Here, three reports that provide a window on how the day shook out:

> It was announced yesterday after his meeting in Kabul with Pakistan's Foreign Minister that he'll attend a trilateral meeting in Pakistan on February 16-17 that will include a (presumably high-ranking) member of Iran's government. See this report from Online News (Pakistan) for details.
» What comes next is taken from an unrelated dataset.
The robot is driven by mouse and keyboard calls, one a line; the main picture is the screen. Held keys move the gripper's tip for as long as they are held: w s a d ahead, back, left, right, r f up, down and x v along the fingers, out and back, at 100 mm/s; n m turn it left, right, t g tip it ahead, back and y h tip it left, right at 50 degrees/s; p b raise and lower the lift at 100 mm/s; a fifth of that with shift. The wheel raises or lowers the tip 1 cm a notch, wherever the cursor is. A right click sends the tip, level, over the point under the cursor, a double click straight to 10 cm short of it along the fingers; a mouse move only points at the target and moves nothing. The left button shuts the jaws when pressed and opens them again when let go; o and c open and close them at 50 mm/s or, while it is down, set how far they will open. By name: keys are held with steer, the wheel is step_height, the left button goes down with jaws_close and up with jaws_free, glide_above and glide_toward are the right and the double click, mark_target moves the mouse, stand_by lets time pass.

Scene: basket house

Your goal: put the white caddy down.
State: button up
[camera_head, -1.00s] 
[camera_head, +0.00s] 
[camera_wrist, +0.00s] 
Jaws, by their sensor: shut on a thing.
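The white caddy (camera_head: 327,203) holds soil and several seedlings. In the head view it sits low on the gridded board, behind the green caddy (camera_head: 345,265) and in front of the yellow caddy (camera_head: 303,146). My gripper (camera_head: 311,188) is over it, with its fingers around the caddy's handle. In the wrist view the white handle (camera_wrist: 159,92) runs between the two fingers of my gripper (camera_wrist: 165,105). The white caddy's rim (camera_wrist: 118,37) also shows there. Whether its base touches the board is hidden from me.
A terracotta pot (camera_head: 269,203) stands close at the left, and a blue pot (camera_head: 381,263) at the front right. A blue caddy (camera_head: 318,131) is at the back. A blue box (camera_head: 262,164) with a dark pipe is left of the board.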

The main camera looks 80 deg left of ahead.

> Last night David S. Cloud reported for the Los Angeles Times:
By announcing a specific timetable, Defense Secretary Leon Panetta is hoping to head off a push by military allies to pull out their Afghan forces more quickly. [...]
Last night Robert Burns reported on the situation for the Associated Press (with contributions from AP writer Anne Gearan). The report, headlined, Panetta: US combat in Afghanistan to end next year, is on the long side because it goes into detail to dispel, to the extent possible at this time, the confusion raised by Panetta's announcement. But I'm going to cherry pick just a few passages because I think they have significance with regard to the leaked NATO report (see my Feb. 1 post Who was the leaker at NATO?), which the Burns report doesn't mention, and leave you to pore over the rest:
[...] On his second trip to Europe since becoming Pentagon chief last July 1, Panetta is gathering with his counterparts at a delicate time for NATO, not only because of the uncertainty surrounding the military mission in Afghanistan but also because of a growing gap in military power between the U.S. and nearly all other European members of the alliance.

That chasm is not expected to narrow even as the U.S. reduces its defense budget by nearly $490 billion over the coming decade and reduces the size of the Army and Marine Corps.

The U.S. remains the leader of a 28-nation NATO, but the Obama administration has made no secret of its intention to shift focus toward Asia and the Middle East. It announced last week that it will remove two Army brigades from Europe in the next two years, leaving one in Germany and one in Italy. The alliance also is quietly discussing the possible withdrawal of American nuclear weapons from Europe in coming years. The nuclear issue is on the agenda for the Brussels meeting.

Gen. Ray Odierno, the Army chief of staff, said last week that the two brigades being removed from Europe will be eliminated rather than reassigned to U.S. bases. Both are based in Germany — the 172nd Infantry Brigade, in Grafenwoehr, and the 170th Infantry Brigade, in Baumholder.

Odierno said that in the long run [Pundita emphasis] this change will benefit both the United States and its European partners because U.S. Army combat and support units will periodically rotate in and out of Europe for training and joint exercises that are designed to meet the needs of the European forces.
You will note from the rest of the report that Panetta brings up the money topic more than once.

One more point about the AP report: I don't like arguing with Burns, who is a respected veteran reporter, but I think he's wrong if he's implying that the sudden decision to move up the end of combat operations was motivated by Obama's campaigning for reelection. ("The [new] timeline fits neatly into the U.S. political calendar, enabling President Barack Obama to declare on the campaign trail this year that in addition to bringing all U.S. troops home from Iraq and beginning a troop drawdown in Afghanistan, he also has a target period for ending the U.S. combat role there.")

I think the Obama administration was caught flat-footed by the leak of such a highly sensitive NATO report, which goes further than any other report that's come to public light in pointing to the fact that the U.S. has been pandering to a regime that it has known aids and abets the killing of NATO troops.

The best Obama could do, to douse a scandal that could bring down his administration, was to immediately signal that he was yanking U.S. combat troops out of the sights of Pakistan's military/ISI as soon as possible.

Of course I could be wrong and the unnamed White House official could have been right; maybe it was Panetta who made the decision on his own initiative to announce a change in the timeline. If that's the case I'd say he saw the leaked report's danger to the Obama administration, and the Pentagon, faster than Obama did. The danger is very real given the implications of the leaked report. If a Republican had been in the White House when the report was leaked, by the start of next week ranking Democrats in Congress could have been calling for the President's impeachment.

The only way out for the Obama administration, other than announcing an early end to combat operations, would have been to signal a radically different U.S. approach to Pakistan. Obama and his counterparts in the other major NATO countries, who've also pandered to Pakistan's regime, have not to this point displayed the inclination to make such a change.

That's the way things stand, as official Washington prepares to awaken to Groundhog Day.